The Crimean Tatars she got to know in Lviv and Drohobych were mostly middle-aged, born in Uzbekistan or Tajikistan where their parents or grandparents were deported in 1944. For many, this was their second time starting over. “One man told me that his family managed to establish a comfortable life in Tashkent, at least by Soviet standards. When it became possible to go back to Crimea, they sold what they had for little money and went back to their historical homeland, literally with nothing.” The story is true for thousands of Crimean Tatars who returned to their homeland when the Soviet Union collapsed.

The peopleless images in this series build an overriding sense of absence. One such staged image shows a part of a traditional costume draped over a chair; Górniak included it because it represents one of the few items individuals packed for exile. “Many Crimean Tatars took just a few belongings because they believed they would be returning soon. That dress must have been very important for somebody if it was taken with them,” explains the photographer. The photo itself is unassuming, an item that is waiting to be put away or worn, that doesn’t have a permanent place. And yet this captures something intrinsic to the experience of displaced communities.

“Even if the images are not documentary in the traditional sense, they represent actual issues that Crimean Tatars experience such as homesickness, uncertainty and the feeling of temporariness, as well as strong family and community bonds, the care they take in preserving traditions, and what it means to rebuild home,” she says.
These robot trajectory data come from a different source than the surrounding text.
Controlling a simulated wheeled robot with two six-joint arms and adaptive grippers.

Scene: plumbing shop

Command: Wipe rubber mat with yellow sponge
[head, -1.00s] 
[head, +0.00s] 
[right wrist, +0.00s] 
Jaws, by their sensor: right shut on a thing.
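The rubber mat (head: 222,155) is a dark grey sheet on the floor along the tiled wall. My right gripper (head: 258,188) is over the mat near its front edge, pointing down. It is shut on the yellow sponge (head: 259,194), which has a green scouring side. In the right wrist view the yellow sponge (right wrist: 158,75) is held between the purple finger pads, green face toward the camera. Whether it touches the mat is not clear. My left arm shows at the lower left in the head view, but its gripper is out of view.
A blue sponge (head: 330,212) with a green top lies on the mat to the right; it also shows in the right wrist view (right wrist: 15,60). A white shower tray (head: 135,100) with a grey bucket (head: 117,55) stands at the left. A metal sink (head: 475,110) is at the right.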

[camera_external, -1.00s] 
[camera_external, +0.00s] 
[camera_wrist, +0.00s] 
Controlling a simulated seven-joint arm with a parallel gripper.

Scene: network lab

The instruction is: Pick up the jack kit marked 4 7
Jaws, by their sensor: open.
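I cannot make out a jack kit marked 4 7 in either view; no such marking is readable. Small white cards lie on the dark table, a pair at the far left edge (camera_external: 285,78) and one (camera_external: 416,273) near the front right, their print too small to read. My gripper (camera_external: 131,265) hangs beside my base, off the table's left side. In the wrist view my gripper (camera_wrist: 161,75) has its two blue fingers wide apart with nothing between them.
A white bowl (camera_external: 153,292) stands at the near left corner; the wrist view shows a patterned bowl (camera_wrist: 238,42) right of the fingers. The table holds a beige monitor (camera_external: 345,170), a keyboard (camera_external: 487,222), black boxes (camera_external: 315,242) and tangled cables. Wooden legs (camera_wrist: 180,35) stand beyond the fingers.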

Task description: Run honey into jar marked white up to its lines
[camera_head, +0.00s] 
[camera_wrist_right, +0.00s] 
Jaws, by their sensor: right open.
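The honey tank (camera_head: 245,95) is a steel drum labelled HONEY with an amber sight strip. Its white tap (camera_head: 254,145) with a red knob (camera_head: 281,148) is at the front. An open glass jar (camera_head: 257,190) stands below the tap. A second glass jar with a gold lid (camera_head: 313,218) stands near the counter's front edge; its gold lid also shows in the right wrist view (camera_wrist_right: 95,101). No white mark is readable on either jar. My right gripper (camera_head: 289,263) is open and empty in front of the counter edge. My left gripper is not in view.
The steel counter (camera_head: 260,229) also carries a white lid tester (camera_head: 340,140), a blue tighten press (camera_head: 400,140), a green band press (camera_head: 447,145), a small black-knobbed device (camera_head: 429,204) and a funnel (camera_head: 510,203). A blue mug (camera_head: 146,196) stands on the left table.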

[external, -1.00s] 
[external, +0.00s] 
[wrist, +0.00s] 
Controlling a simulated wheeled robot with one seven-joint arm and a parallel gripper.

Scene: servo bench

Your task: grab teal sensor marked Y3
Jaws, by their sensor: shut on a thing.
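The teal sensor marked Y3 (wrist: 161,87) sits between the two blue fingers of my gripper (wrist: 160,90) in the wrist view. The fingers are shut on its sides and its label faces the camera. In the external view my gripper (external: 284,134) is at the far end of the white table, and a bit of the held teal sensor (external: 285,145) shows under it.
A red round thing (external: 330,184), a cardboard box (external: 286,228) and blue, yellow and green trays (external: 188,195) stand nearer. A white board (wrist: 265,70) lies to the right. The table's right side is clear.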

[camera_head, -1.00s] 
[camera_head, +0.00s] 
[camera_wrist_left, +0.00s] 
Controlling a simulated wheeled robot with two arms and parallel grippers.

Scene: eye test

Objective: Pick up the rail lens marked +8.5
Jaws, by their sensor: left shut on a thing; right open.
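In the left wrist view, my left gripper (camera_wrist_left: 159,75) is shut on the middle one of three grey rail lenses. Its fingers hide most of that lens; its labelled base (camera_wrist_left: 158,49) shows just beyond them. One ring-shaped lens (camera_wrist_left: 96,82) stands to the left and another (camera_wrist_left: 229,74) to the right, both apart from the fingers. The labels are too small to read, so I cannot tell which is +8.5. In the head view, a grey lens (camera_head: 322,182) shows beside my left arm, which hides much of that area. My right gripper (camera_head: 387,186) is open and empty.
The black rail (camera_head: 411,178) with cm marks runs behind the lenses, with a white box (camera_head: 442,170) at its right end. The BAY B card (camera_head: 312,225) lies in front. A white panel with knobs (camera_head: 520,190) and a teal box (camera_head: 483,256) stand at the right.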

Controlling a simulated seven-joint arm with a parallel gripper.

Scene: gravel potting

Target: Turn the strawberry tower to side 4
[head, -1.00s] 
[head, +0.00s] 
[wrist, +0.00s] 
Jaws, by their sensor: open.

The series was shot entirely indoors to probe the meaning of home. At the same time, the photographer avoided showing any home decor: “I didn’t show any furniture because I wanted to show a wider understanding of home — as security, as belonging [rather than as place].” The fact that we see nothing of the surroundings beyond the interiors also lends the photos a claustrophobic feeling.

She asserts that many of the Crimean Tatars care very much about “being neighbours, not ‘others’”. “Family and a community play a very important role in coping with displacement. Many of the Crimean Tatars in Drohobych and elsewhere play active roles in the larger local communities, but they don’t forget about their roots and their historical homeland.”

The project is named after a traditional Crimean Tatar dance known as “haytarma”. It is a hopeful title, as the word also means “return”. “Everyone I spoke to hopes that sooner or later a return will be possible — even if only for the next generations.”

But home, she explains, can also be found in traditions; customs which they practice, preserve, and return to time and time again. The rituals she focuses on are linked to religion. Others, like the dance “haytarma”, come from culture. “By including these photos I wanted to show that customs are moveable, they don’t belong to a physical location, they can be performed anywhere no matter the location, they are repeated and are passed from one generation to the next. They are also a form of resistance against the geopolitical circumstances that exiled them in the first place.”